Robot episode data
····················
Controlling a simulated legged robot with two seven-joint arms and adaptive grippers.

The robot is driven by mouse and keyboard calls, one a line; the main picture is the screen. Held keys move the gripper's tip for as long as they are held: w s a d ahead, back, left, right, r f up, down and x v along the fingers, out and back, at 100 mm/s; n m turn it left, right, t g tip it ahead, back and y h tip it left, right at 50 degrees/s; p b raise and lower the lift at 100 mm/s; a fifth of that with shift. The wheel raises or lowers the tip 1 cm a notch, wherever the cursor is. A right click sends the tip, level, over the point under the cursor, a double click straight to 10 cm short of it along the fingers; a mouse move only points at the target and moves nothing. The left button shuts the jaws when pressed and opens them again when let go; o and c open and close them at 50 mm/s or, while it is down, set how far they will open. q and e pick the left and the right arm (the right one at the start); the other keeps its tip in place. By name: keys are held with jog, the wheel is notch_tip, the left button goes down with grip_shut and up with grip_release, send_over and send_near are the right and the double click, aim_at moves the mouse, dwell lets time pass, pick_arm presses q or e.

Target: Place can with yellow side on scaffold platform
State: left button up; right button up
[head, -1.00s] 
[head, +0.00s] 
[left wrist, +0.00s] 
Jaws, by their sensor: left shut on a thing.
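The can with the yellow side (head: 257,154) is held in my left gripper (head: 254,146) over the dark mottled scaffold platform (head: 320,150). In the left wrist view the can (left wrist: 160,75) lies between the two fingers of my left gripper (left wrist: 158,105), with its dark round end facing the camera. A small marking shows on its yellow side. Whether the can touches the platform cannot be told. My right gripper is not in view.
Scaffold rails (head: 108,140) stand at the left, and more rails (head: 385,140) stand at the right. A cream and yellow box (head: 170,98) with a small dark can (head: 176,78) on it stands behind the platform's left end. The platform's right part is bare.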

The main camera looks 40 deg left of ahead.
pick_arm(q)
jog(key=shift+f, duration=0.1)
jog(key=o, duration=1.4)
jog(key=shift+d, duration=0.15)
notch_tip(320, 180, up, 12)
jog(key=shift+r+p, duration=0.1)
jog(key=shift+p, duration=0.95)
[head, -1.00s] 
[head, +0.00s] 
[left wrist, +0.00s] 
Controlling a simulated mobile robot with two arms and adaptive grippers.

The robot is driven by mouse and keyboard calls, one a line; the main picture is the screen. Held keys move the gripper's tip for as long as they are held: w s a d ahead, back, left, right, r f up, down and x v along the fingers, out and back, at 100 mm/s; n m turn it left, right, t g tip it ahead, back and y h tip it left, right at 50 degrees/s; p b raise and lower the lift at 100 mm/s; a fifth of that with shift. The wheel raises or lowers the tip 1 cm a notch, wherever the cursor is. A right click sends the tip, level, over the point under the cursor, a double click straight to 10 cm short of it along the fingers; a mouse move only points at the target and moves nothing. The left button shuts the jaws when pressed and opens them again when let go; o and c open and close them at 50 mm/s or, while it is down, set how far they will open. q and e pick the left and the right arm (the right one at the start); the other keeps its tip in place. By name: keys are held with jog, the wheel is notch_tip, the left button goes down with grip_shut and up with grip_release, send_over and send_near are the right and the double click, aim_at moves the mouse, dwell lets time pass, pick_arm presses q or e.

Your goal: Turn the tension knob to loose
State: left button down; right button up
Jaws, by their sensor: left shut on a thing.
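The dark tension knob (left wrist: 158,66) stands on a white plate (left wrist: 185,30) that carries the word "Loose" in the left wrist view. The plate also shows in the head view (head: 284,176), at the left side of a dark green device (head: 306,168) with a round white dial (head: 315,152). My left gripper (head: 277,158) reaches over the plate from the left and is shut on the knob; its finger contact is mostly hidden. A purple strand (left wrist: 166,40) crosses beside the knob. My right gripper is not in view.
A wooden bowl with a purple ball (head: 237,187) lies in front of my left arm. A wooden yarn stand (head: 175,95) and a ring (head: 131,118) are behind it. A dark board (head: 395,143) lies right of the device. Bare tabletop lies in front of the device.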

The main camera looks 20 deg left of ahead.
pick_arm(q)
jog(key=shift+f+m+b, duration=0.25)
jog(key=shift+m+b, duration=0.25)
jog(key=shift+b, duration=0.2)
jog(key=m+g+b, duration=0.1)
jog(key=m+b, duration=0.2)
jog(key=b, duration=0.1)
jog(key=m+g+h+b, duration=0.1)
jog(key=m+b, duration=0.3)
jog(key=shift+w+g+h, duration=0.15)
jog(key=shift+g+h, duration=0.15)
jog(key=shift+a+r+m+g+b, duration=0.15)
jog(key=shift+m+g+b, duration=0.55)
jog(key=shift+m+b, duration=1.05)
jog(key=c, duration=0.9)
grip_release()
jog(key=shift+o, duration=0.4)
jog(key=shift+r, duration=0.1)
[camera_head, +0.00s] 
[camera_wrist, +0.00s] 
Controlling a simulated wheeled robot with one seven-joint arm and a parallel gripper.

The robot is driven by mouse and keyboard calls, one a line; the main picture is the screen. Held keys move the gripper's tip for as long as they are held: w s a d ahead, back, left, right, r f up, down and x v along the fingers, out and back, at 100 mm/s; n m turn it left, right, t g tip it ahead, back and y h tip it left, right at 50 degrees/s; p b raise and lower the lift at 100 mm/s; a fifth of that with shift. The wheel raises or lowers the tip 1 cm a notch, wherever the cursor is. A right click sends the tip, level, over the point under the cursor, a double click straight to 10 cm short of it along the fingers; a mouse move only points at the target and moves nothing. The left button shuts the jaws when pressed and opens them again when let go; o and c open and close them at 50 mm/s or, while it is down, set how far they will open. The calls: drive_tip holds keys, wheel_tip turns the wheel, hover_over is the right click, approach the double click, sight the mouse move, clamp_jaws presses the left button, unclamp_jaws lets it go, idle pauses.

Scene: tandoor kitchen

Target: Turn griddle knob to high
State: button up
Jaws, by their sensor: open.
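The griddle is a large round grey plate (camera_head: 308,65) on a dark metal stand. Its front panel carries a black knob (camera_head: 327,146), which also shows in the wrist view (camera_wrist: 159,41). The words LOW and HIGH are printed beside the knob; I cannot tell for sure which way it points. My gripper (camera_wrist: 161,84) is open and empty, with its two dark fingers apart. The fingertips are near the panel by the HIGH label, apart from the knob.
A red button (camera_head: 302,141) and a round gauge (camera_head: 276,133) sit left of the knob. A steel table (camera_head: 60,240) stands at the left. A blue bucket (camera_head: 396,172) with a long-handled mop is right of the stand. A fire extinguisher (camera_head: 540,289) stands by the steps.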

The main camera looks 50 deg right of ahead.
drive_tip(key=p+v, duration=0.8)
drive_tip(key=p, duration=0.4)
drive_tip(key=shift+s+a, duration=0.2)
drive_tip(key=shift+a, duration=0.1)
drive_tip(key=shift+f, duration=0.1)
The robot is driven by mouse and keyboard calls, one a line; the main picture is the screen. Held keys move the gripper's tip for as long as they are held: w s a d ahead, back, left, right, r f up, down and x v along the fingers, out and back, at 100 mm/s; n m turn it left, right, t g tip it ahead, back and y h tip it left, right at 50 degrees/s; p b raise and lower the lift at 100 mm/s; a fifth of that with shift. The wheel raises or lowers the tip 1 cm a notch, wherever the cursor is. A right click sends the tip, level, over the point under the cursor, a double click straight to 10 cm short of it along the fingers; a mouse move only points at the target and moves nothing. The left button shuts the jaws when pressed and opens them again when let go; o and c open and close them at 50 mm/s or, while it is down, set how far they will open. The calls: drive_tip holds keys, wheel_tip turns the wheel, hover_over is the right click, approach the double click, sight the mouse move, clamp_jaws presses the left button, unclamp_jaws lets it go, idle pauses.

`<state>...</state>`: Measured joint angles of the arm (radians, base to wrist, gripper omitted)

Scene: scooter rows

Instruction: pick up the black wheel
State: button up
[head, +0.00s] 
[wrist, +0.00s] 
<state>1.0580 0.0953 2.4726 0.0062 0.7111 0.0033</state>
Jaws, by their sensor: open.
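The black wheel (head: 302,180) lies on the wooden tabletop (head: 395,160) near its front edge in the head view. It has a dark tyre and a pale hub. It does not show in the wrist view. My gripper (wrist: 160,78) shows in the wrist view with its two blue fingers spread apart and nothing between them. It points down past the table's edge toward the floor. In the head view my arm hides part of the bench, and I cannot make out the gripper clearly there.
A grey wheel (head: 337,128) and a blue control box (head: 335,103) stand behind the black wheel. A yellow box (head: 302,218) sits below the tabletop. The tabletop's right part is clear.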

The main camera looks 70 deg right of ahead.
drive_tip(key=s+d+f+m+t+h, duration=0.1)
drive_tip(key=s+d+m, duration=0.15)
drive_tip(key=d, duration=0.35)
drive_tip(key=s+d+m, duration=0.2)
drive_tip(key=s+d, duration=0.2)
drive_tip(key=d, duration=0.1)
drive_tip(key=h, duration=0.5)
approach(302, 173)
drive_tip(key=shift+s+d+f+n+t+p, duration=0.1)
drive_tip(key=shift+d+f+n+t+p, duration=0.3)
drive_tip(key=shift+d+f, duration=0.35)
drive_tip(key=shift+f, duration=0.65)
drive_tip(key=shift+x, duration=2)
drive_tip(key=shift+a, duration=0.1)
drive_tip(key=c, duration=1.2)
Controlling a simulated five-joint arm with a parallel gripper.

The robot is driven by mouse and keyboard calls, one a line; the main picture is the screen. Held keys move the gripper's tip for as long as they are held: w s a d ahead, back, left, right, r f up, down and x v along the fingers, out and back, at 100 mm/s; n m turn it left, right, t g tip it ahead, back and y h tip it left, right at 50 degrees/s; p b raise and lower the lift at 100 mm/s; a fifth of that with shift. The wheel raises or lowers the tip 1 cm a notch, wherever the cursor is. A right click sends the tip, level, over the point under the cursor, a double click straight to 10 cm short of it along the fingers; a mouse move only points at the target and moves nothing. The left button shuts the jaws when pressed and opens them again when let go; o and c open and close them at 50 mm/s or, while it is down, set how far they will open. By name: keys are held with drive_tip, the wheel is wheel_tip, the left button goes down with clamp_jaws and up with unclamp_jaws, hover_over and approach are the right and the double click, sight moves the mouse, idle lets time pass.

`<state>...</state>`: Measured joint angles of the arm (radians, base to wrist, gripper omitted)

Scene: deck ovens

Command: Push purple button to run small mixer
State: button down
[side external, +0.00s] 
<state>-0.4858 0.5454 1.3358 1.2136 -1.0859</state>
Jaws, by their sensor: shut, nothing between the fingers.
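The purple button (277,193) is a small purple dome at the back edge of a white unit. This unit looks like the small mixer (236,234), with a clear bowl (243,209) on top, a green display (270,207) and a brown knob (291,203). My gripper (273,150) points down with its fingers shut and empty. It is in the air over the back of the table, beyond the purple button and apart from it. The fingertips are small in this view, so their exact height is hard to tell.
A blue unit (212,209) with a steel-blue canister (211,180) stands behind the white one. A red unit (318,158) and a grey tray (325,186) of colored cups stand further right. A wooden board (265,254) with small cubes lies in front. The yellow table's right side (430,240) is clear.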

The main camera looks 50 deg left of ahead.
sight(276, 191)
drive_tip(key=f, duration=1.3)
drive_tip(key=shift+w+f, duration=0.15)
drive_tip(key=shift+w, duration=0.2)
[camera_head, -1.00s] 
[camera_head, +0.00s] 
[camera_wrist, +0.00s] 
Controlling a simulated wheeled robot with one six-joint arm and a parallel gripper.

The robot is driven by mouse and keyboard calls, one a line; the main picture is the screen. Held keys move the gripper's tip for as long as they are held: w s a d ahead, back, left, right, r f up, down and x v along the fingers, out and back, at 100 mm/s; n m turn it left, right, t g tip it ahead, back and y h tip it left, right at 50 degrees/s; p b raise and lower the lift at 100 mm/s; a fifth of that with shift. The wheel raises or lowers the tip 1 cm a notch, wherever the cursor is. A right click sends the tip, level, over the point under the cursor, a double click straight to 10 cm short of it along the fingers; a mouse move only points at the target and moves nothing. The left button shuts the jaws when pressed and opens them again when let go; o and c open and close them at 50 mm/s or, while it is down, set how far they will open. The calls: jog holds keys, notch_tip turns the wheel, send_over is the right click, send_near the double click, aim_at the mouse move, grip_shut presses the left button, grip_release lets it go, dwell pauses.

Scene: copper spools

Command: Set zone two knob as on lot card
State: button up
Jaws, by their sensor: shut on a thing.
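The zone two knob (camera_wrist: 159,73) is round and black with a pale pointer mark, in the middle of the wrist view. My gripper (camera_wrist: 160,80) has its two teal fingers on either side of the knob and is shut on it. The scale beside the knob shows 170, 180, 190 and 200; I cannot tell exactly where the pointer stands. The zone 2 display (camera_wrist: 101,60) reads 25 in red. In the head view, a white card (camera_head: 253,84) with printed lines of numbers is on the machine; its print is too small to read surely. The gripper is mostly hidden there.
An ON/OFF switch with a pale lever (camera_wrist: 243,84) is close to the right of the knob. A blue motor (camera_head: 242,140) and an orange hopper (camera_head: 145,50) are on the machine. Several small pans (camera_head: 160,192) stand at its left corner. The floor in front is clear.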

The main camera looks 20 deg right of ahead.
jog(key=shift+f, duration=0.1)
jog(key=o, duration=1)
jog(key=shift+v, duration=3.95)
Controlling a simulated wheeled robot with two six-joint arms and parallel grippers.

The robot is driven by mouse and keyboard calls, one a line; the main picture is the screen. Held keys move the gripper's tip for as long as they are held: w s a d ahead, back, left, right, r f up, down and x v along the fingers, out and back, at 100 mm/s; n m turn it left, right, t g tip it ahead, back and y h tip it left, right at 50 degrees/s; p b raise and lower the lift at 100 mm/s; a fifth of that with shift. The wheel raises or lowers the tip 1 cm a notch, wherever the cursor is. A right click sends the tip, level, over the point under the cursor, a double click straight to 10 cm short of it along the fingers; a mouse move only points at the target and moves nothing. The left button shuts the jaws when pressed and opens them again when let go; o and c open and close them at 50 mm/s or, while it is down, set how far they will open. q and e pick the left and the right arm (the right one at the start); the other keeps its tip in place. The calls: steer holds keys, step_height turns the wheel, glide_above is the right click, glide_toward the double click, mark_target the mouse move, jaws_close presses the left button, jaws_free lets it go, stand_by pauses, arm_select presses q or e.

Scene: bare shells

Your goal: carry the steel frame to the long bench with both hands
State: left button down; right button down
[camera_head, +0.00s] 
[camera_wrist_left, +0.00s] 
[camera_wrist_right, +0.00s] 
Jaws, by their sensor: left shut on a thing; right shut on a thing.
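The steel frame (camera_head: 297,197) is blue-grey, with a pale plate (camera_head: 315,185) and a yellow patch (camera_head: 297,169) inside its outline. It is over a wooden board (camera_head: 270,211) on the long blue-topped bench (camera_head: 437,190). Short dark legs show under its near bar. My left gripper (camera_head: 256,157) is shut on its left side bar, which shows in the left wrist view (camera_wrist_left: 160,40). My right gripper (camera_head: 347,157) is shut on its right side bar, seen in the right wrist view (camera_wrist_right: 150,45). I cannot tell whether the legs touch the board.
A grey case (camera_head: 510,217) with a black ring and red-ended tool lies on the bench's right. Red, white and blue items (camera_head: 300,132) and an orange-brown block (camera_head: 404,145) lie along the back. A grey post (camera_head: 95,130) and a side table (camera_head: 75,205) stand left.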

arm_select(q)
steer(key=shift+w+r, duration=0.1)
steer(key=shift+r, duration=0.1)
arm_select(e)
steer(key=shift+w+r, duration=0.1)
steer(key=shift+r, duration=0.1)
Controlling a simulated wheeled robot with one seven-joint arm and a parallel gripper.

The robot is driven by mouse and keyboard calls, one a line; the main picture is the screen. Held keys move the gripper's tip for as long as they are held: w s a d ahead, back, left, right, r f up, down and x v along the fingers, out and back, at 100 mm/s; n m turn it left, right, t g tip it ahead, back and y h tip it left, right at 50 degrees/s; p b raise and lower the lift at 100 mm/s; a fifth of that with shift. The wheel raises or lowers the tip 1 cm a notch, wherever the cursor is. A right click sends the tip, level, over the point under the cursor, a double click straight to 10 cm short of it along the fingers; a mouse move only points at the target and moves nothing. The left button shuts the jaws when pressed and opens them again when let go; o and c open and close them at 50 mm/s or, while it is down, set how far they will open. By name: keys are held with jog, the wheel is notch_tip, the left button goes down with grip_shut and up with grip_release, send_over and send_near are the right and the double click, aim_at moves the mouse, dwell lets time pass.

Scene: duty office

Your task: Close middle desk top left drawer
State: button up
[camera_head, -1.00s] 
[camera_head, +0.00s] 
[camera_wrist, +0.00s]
····················
WHAT THE TASK REQUIRES:
Search the entries for the word "Controlling" and gather every line where it appears.

TASK OUTPUT:
Controlling a simulated legged robot with two seven-joint arms and adaptive grippers.
Controlling a simulated mobile robot with two arms and adaptive grippers.
Controlling a simulated wheeled robot with one seven-joint arm and a parallel gripper.
Controlling a simulated five-joint arm with a parallel gripper.
Controlling a simulated wheeled robot with one six-joint arm and a parallel gripper.
Controlling a simulated wheeled robot with two six-joint arms and parallel grippers.
Controlling a simulated wheeled robot with one seven-joint arm and a parallel gripper.

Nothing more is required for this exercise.